- Requirements: Leave out the pictures and transcribe everything else exactly.

[Dataset entries]
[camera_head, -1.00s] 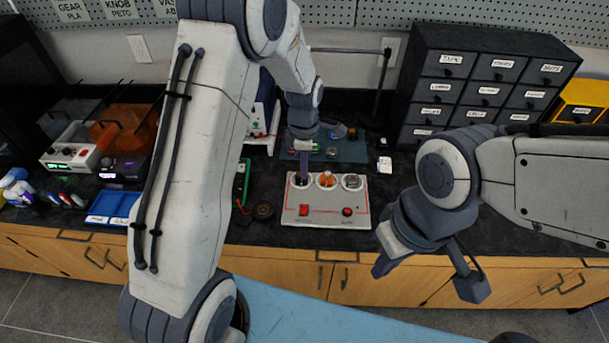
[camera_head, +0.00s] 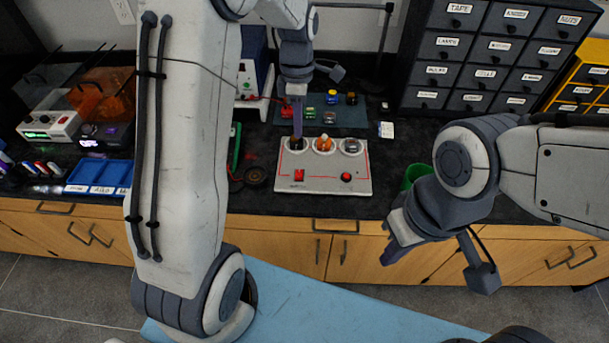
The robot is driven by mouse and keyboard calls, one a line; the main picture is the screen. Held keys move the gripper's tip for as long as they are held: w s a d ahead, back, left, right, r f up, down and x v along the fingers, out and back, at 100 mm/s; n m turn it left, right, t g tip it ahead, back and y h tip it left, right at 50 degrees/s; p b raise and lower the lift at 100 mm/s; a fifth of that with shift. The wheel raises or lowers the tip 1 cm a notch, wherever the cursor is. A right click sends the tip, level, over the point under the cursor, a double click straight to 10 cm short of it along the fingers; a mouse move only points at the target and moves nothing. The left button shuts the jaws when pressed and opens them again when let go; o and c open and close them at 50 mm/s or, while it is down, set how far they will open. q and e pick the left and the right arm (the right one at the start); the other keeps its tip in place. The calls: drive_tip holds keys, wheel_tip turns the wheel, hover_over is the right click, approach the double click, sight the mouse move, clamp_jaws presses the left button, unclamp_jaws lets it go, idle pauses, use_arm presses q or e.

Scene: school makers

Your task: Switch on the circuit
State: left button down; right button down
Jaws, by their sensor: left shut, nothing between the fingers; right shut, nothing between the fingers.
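A white circuit panel (camera_head: 323,184) with a red outline lies on the dark counter. Along its back edge are three round fittings: a dark left one (camera_head: 295,145), one with an orange knob (camera_head: 324,143), and a grey one (camera_head: 351,147). A red rocker switch (camera_head: 299,175) sits at its front left and a red round button or lamp (camera_head: 346,177) at its front right. My left gripper (camera_head: 297,134) is shut, pointing down at the left fitting and partly covering it; contact cannot be told. My right gripper (camera_head: 388,257) is shut, in front of the counter edge.
A dark mat (camera_head: 347,118) with small coloured parts lies behind the panel. A green cup (camera_head: 415,174) stands right of the panel, partly behind my right arm. A labelled drawer cabinet (camera_head: 480,60) stands back right. A blue tray (camera_head: 100,175) and devices are at left.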

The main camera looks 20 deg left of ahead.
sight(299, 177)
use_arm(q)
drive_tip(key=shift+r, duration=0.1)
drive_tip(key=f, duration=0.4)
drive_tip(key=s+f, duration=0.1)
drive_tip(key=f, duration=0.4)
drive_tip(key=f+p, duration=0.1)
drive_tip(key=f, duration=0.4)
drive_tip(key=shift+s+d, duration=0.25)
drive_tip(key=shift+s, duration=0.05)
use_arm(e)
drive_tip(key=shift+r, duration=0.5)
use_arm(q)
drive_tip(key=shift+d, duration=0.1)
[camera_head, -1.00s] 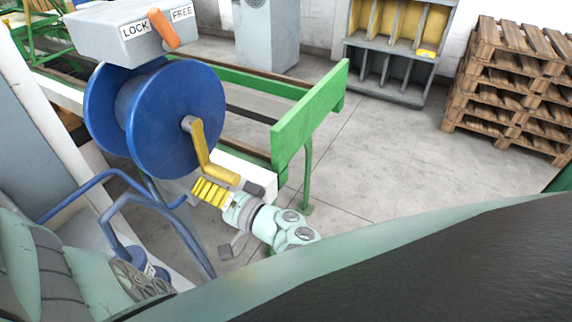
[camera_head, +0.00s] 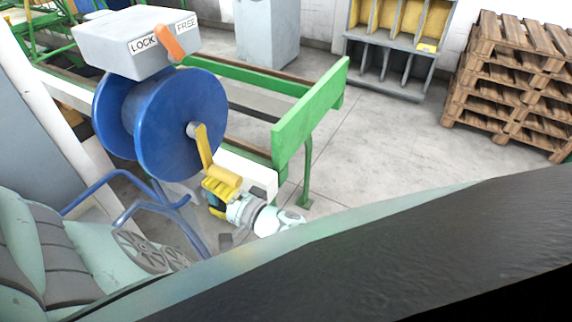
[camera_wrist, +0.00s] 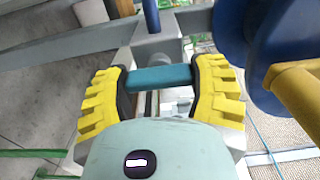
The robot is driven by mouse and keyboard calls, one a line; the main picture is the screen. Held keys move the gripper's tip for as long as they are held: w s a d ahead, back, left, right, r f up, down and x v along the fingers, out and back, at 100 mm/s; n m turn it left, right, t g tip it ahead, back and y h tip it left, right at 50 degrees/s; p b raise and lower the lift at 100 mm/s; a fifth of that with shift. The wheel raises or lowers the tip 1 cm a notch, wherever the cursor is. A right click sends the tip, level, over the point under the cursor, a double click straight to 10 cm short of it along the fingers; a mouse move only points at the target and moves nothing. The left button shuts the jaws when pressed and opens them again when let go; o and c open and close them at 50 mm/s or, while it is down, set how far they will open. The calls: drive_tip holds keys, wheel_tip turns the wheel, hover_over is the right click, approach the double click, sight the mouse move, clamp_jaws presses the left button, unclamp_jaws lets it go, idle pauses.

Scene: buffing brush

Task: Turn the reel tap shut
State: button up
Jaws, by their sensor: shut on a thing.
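A teal bar-like handle, which looks like the reel tap (camera_wrist: 160,78), lies crosswise between my yellow ridged fingers in the wrist view. My gripper (camera_wrist: 161,82) is shut on it, with one finger at each end. A pale pipe or fitting shows behind the bar, partly hidden. In the head view my gripper (camera_head: 215,199) is just below the reel's yellow crank grip; the tap is mostly hidden there by the fingers. The blue reel (camera_head: 180,125) stands upright above and to the left of my gripper.
The yellow crank (camera_head: 204,150) hangs close above my fingers. A grey box (camera_head: 135,48) marked LOCK and FREE, with an orange lever (camera_head: 168,40), sits above the reel. A green rail (camera_head: 300,115) stands to the right. Pallets (camera_head: 515,85) stand far right; the floor between is clear.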

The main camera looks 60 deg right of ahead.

- Result:
[camera_head, -1.00s] 
[camera_head, +0.00s] 
The robot is driven by mouse and keyboard calls, one a line; the main picture is the screen. Held keys move the gripper's tip for as long as they are held: w s a d ahead, back, left, right, r f up, down and x v along the fingers, out and back, at 100 mm/s; n m turn it left, right, t g tip it ahead, back and y h tip it left, right at 50 degrees/s; p b raise and lower the lift at 100 mm/s; a fifth of that with shift. The wheel raises or lowers the tip 1 cm a notch, wherever the cursor is. A right click sends the tip, level, over the point under the cursor, a double click straight to 10 cm short of it along the fingers; a mouse move only points at the target and moves nothing. The left button shuts the jaws when pressed and opens them again when let go; o and c open and close them at 50 mm/s or, while it is down, set how far they will open. q and e pick the left and the right arm (the right one at the start); the other keeps its tip in place. The calls: drive_tip holds keys, wheel_tip turns the wheel, hover_over is the right click, approach the double click, sight the mouse move, clamp_jaws presses the left button, unclamp_jaws lets it go, idle pauses, use_arm presses q or e.

Scene: school makers

Your task: Switch on the circuit
State: left button down; right button down
Jaws, by their sensor: left shut, nothing between the fingers; right shut, nothing between the fingers.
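A white circuit panel (camera_head: 323,184) with a red outline lies on the dark counter. Along its back edge are three round fittings: a dark left one (camera_head: 295,145), one with an orange knob (camera_head: 324,143), and a grey one (camera_head: 351,147). A red rocker switch (camera_head: 299,175) sits at its front left and a red round button or lamp (camera_head: 346,177) at its front right. My left gripper (camera_head: 297,134) is shut, pointing down at the left fitting and partly covering it; contact cannot be told. My right gripper (camera_head: 388,257) is shut, in front of the counter edge.
A dark mat (camera_head: 347,118) with small coloured parts lies behind the panel. A green cup (camera_head: 415,174) stands right of the panel, partly behind my right arm. A labelled drawer cabinet (camera_head: 480,60) stands back right. A blue tray (camera_head: 100,175) and devices are at left.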

The main camera looks 20 deg left of ahead.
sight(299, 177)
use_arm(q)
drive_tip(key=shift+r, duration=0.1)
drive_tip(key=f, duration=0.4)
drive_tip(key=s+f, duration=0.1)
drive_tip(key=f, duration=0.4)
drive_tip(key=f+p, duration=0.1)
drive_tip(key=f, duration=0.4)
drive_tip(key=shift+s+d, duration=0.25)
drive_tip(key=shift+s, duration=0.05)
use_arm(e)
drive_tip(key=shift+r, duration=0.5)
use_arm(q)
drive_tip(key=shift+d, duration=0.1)
[camera_head, -1.00s] 
[camera_head, +0.00s] 
[camera_wrist, +0.00s] 
The robot is driven by mouse and keyboard calls, one a line; the main picture is the screen. Held keys move the gripper's tip for as long as they are held: w s a d ahead, back, left, right, r f up, down and x v along the fingers, out and back, at 100 mm/s; n m turn it left, right, t g tip it ahead, back and y h tip it left, right at 50 degrees/s; p b raise and lower the lift at 100 mm/s; a fifth of that with shift. The wheel raises or lowers the tip 1 cm a notch, wherever the cursor is. A right click sends the tip, level, over the point under the cursor, a double click straight to 10 cm short of it along the fingers; a mouse move only points at the target and moves nothing. The left button shuts the jaws when pressed and opens them again when let go; o and c open and close them at 50 mm/s or, while it is down, set how far they will open. The calls: drive_tip holds keys, wheel_tip turns the wheel, hover_over is the right click, approach the double click, sight the mouse move, clamp_jaws presses the left button, unclamp_jaws lets it go, idle pauses.

Scene: buffing brush

Task: Turn the reel tap shut
State: button up
Jaws, by their sensor: shut on a thing.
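A teal bar-like handle, which looks like the reel tap (camera_wrist: 160,78), lies crosswise between my yellow ridged fingers in the wrist view. My gripper (camera_wrist: 161,82) is shut on it, with one finger at each end. A pale pipe or fitting shows behind the bar, partly hidden. In the head view my gripper (camera_head: 215,199) is just below the reel's yellow crank grip; the tap is mostly hidden there by the fingers. The blue reel (camera_head: 180,125) stands upright above and to the left of my gripper.
The yellow crank (camera_head: 204,150) hangs close above my fingers. A grey box (camera_head: 135,48) marked LOCK and FREE, with an orange lever (camera_head: 168,40), sits above the reel. A green rail (camera_head: 300,115) stands to the right. Pallets (camera_head: 515,85) stand far right; the floor between is clear.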

The main camera looks 60 deg right of ahead.

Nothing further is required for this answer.